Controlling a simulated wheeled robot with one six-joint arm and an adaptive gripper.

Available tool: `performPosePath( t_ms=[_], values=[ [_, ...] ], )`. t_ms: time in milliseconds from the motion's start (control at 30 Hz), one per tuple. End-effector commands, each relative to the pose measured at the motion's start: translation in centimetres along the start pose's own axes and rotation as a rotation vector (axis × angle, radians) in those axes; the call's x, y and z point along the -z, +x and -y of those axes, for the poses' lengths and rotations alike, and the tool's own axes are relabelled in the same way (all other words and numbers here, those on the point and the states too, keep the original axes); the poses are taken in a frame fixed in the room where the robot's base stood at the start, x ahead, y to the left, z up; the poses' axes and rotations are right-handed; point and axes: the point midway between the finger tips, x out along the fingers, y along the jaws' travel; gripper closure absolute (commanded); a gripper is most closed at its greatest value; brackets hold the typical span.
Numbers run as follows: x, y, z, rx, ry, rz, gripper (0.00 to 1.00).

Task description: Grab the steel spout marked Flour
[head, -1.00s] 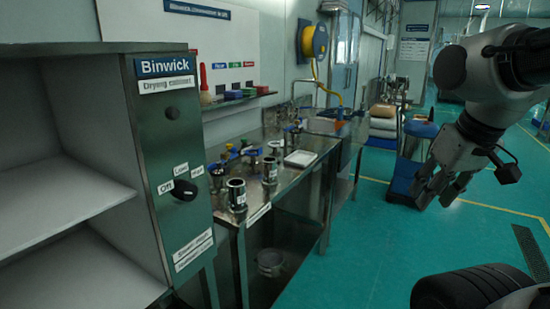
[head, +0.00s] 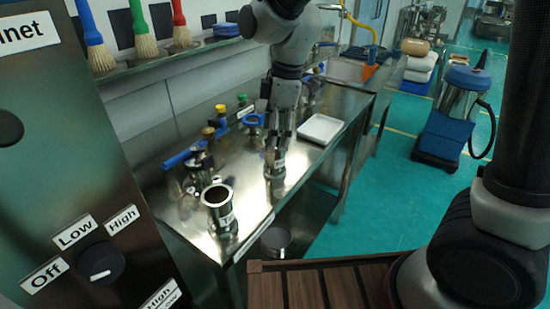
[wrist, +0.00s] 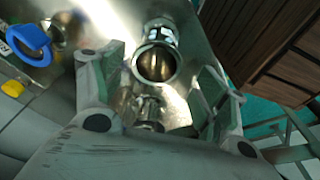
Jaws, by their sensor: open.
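Two steel spouts stand upright on the metal table. One spout (head: 276,167) is directly below my gripper (head: 276,143) in the head view; its top is largely hidden by the fingers. The other spout (head: 218,206) stands nearer and to the left, with an open round mouth. In the wrist view my gripper (wrist: 165,105) is open, with fingers apart. A small steel part (wrist: 149,112) shows between them, and the open-mouthed spout (wrist: 156,62) lies just beyond.
Clamps with blue handles (head: 183,156) and colored-cap bottles (head: 220,112) stand left of my gripper. A white tray (head: 321,128) lies to its right. A cabinet with a dial (head: 100,262) is close on the left. A wooden slatted surface (head: 320,287) is at the bottom.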

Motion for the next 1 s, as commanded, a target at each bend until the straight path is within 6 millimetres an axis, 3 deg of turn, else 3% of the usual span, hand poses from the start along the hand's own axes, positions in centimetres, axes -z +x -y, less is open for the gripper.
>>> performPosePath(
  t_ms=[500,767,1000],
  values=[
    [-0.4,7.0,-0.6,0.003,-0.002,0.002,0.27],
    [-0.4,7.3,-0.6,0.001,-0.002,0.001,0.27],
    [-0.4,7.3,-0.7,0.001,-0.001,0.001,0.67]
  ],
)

*WORK TO COMPLETE*
Output nothing but the lines from the line with "Numbers run as" through the last line of the material above, please, word for word and without the pictures.

*SOLUTION*
Numbers run as follows: x, y, z, rx, ry, rz, gripper (0.00 to 1.00).

Task description: Grab the steel spout marked Flour
[head, -1.00s] 
[head, +0.00s] 
[wrist, +0.00s] 
Jaws, by their sensor: open.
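Two steel spouts stand upright on the metal table. One spout (head: 276,167) is directly below my gripper (head: 276,143) in the head view; its top is largely hidden by the fingers. The other spout (head: 218,206) stands nearer and to the left, with an open round mouth. In the wrist view my gripper (wrist: 165,105) is open, with fingers apart. A small steel part (wrist: 149,112) shows between them, and the open-mouthed spout (wrist: 156,62) lies just beyond.
Clamps with blue handles (head: 183,156) and colored-cap bottles (head: 220,112) stand left of my gripper. A white tray (head: 321,128) lies to its right. A cabinet with a dial (head: 100,262) is close on the left. A wooden slatted surface (head: 320,287) is at the bottom.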

Motion for the next 1 s, as commanded, a target at each bend until the straight path is within 6 millimetres an axis, 3 deg of turn, else 3% of the usual span, hand poses from the start along the hand's own axes, positions in centimetres, axes -z +x -y, less is open for the gripper.
>>> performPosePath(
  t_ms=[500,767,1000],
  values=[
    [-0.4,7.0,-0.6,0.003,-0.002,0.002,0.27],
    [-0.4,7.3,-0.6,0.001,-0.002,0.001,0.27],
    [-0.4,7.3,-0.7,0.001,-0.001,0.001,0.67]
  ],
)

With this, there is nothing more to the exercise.